Having analyzed the quality of this resource base, we believe it makes sense to monetize it through LNG and that it remains more viable than competing projects in Russia, Australia, Alaska etc. However, market expectations for East African LNG exports by 2018 are widely optimistic. LNG projects used to take 3-4 years from FID to first LNG. More recently, that has changed to 6-7 years. In particular, Mozambique which is planning 10 LNG trains of 5MT each would leave it double the size of Nigerian LNG which took 12 years to reach 25MT per annum of LNG output. Additionally, cost pressures and inflation are most evident in the LNG sector where everyone single project in Australia has seen 15-40% cost inflation in recent years destroying project returns and investor enthusiasm for such ventures. It will not be plain sailing for East African LNG.
Global LNG demand has been weak this year on coal to gas switching in Europe, lower global economic growth and shale. Asian demand continues to be robust, although growth has stalled as high prices have impacted consumption in China and India. In Europe however, LNG demand has declined dramatically as high LNG prices have resulted in power companies switching from gas to coal. In North America, LNG imports have almost been fully eliminated by shale.
•    While demand has stalled, supply growth has also been extremely weak with disruption to Middle East supply, maintenance in Indonesia and Trinidad and limited new liquefaction capacity additions. With Angola start-up delayed into 2013, Pluto will be the only LNG project to start up this year. Elsewhere, supply has dropped sharply from Yemen, Egypt, Trinidad and Indonesia on maintenance and terrorism.
•    Demand is starting to come back however and signs are of a market tightening as we head into winter which should support gas prices. We expect that North Asia and European demand should start to pick up over the coming months on seasonal winter demand. The shut-down of two nuclear power plants in Korea and continued problems with the Oi reactor in Japan should mean higher demand this winter. Weak supply from Nigeria and Trinidad could compound these problems driving winter gas prices higher after weakness over the summer months.
•    With limited new capacity additions, the LNG market continues to look structurally tight through to 2014. Over the next 2 years the LNG market is likely to remain structurally tight. Less than 10mtpa of new liquefaction capacity is due to start up in 2013 and Australian projects (PNG LNG and QCLNG) due to start up in 2014 could be delayed. As such we expect global LNG spare capacity to remain low and spot LNG prices to remain high in the near term.
•    Competition for market is increasing however, with over 100mtpa of projects vying for approval next year. Next year could be a record year for the LNG industry with over 100MT of new supply seeking for approval. Australia, Russia, West Africa, and North America have a significant number of projects targeting final investment decision next year. Strong competition from these projects will put pressure on long-term LNG contract prices, in our view.

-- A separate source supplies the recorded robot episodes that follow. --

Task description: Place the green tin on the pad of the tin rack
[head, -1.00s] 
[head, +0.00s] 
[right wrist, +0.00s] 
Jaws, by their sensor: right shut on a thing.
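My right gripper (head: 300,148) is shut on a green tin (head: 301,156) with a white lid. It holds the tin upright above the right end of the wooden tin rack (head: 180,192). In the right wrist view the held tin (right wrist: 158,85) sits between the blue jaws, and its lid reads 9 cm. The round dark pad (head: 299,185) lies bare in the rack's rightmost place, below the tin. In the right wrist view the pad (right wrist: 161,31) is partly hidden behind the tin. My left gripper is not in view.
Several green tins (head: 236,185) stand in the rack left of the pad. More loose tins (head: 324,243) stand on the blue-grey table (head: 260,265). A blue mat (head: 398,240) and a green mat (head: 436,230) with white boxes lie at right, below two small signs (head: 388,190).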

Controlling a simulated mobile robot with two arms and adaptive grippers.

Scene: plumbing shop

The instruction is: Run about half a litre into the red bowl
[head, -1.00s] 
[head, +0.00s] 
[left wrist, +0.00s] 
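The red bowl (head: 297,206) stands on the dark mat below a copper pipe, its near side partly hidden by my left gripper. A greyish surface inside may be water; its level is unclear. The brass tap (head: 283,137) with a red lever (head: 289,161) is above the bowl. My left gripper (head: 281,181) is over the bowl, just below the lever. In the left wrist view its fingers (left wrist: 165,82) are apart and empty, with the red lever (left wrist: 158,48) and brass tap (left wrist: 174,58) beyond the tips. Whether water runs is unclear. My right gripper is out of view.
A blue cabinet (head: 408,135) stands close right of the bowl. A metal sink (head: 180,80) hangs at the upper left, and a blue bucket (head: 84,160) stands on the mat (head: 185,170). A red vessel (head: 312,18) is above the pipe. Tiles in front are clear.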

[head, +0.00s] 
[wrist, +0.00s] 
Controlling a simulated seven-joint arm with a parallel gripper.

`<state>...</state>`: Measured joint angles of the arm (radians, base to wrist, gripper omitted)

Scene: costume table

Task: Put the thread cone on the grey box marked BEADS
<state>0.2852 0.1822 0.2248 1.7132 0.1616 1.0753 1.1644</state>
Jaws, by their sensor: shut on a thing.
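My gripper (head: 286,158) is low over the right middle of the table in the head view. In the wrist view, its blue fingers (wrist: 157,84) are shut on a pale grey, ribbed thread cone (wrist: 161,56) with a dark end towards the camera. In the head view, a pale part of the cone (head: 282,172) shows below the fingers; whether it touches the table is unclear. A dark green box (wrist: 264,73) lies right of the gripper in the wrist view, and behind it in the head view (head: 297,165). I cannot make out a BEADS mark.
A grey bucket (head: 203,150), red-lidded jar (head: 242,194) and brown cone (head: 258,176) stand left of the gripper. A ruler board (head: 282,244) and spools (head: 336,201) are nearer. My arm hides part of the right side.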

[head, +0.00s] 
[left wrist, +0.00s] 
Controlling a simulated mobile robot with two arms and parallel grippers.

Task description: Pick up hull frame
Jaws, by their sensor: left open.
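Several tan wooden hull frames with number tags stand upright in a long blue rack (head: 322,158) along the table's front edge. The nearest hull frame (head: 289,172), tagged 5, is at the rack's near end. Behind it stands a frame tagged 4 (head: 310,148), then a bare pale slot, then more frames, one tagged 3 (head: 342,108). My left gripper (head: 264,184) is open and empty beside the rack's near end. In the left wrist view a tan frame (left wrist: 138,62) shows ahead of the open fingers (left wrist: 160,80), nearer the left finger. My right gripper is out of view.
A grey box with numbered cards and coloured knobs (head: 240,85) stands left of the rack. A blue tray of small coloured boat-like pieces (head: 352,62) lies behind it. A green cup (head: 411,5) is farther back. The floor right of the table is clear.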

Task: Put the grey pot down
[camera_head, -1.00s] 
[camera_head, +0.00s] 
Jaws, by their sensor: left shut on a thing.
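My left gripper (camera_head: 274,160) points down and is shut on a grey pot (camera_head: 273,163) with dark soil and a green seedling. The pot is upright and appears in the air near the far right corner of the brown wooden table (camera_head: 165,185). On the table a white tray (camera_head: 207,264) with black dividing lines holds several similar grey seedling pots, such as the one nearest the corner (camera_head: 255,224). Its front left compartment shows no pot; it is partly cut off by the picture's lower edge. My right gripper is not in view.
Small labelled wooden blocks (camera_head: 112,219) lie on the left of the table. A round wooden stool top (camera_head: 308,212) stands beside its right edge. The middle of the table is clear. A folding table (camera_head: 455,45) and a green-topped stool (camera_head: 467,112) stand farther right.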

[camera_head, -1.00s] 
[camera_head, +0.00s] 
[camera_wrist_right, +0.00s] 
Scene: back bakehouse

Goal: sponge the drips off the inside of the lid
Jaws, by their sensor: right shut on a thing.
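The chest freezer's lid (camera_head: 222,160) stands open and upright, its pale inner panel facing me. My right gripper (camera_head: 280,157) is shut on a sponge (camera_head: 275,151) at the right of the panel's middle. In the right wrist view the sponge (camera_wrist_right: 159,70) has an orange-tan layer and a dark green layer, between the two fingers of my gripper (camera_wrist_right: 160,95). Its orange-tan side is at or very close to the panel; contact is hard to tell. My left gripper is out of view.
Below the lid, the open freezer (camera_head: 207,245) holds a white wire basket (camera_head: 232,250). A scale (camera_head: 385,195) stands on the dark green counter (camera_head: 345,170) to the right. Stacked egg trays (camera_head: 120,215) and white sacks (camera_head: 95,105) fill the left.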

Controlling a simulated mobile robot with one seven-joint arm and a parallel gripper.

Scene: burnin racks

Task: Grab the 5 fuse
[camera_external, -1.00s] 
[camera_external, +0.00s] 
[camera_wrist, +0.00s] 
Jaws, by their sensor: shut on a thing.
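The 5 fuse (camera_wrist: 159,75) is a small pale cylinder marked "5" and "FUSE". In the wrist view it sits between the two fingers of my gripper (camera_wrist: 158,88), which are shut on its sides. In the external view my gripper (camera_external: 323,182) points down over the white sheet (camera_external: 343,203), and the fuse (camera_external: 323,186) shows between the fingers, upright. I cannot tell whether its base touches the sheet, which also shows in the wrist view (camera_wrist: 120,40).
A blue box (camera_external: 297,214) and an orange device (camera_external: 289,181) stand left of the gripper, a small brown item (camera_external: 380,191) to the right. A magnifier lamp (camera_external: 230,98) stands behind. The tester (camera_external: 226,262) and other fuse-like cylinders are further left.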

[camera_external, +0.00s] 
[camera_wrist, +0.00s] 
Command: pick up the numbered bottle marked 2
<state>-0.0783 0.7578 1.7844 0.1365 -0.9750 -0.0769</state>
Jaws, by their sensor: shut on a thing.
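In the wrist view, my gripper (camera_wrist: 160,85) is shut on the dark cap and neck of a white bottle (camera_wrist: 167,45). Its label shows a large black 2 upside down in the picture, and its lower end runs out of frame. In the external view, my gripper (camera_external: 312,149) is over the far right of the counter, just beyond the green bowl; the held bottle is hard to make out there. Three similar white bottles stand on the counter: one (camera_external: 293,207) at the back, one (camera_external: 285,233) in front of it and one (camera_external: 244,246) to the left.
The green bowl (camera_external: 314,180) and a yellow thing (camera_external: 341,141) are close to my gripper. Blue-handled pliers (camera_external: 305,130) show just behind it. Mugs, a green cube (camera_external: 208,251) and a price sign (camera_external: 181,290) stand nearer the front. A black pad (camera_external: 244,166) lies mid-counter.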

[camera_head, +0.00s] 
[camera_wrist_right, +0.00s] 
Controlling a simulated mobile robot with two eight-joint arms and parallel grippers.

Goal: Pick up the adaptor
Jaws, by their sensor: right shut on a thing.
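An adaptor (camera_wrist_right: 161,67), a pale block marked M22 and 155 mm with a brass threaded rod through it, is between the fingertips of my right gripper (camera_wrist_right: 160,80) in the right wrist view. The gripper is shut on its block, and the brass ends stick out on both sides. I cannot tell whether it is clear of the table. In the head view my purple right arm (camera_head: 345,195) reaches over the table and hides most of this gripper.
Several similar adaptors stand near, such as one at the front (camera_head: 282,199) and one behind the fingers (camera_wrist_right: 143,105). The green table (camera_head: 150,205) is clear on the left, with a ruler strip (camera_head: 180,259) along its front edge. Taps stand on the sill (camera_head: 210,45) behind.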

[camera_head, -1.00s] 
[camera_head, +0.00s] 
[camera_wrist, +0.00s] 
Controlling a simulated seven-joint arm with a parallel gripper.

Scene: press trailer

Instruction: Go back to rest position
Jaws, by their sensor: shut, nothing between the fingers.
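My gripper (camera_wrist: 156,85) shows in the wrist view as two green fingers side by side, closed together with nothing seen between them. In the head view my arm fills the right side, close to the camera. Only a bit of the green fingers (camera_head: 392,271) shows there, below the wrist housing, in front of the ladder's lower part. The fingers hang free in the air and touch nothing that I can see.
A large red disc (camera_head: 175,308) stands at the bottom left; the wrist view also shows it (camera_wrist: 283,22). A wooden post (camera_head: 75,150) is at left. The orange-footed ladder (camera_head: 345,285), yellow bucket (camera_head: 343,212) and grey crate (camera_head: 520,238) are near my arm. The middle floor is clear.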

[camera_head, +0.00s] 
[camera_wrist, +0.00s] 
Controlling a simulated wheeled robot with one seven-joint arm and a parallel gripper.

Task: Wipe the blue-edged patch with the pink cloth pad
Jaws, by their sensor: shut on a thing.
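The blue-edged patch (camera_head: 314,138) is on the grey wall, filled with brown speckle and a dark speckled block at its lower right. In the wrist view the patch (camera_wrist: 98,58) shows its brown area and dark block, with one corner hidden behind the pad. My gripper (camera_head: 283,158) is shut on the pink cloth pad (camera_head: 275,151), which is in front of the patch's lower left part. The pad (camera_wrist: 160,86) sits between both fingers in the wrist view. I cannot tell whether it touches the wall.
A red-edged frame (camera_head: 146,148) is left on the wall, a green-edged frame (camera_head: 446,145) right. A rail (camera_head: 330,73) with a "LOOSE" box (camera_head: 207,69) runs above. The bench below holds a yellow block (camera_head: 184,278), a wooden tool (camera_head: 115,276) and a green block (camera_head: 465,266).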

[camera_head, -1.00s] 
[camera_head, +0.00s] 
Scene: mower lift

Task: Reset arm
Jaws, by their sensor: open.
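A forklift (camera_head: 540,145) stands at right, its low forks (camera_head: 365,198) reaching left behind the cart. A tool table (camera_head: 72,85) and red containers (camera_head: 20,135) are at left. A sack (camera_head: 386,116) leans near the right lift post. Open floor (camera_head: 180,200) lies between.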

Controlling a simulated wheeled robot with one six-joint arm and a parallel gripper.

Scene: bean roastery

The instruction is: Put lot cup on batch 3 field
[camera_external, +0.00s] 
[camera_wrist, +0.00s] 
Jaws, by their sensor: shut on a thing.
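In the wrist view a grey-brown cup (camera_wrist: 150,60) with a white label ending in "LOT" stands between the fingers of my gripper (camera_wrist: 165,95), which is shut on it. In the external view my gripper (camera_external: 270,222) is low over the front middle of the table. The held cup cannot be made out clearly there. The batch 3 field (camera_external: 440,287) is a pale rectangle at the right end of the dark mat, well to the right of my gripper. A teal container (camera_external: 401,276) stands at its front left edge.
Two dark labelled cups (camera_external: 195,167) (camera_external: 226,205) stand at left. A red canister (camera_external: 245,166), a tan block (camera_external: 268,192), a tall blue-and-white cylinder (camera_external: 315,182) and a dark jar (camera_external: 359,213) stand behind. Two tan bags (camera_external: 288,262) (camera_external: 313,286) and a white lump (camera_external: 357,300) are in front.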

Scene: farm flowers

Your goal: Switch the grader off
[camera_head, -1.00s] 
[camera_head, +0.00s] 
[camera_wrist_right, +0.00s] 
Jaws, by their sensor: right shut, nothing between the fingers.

•    US LNG exports remain the largest source of supply uncertainty, although we think the export volumes approved could be higher than current consensus estimates. The US has the largest number of LNG projects under proposal globally, although it is unclear how much capacity will be approved. Current estimates for US LNG exports approved by 2020 range from 40-50mtpa (consensus) to a high side of 100mtpa (5-12bcf/d). The US DOE report on LNG exports which is scheduled for release in December will provide the first insights into the volumes of LNG that will be approved.
•    Increased exports from North America would be negative for Australian, Russian and Canadian LNG; conversely any decision to limit exports from the US would be positive for LNG exporters in these countries. North America LNG will be more cost competitive than any other country in terms of LNG supply. Greater than expected US LNG exports will displace marginal LNG projects in Australia and the Arctic. Conversely, any decision by the US to limit exports will be a positive for the more marginal LNG projects.
The biggest question for investors in global LNG markets is how much LNG capacity will the US approve for export? The world needs an additional 80mtpa of LNG to be approved over the next 3 years and while the US could supply this alone, there remains political uncertainty on export approval. In December the DOE will release its much awaited report on US LNG exports. If adopted, the conclusions of this report will have global significance for the LNG industry. If the US approves a large export quota (12bcf/d or more) this will be negative for marginal LNG projects, especially those in Australia and the Arctic which are at the top of the cost curve. If on the other hand the US restricts exports to a low export quota (5bcf/d or less) then this will be a positive for the Canadian, Australian and Russian LNG projects. While consensus estimates for the US are currently around 40-50mtpa of export approval by 2020, we think the number could be larger than this, which poses a risk to Australian LNG.
While some of our favorite LNG names have taken a step backward over recent weeks on deferred production and higher costs we still think there is significant upside ahead given the growth in this industry. In the Asia-Pacific region, our top pick is Oil Search which continues to have the best long term organic LNG growth in the region and in Europe our top picks in LNG are TOTAL and BG.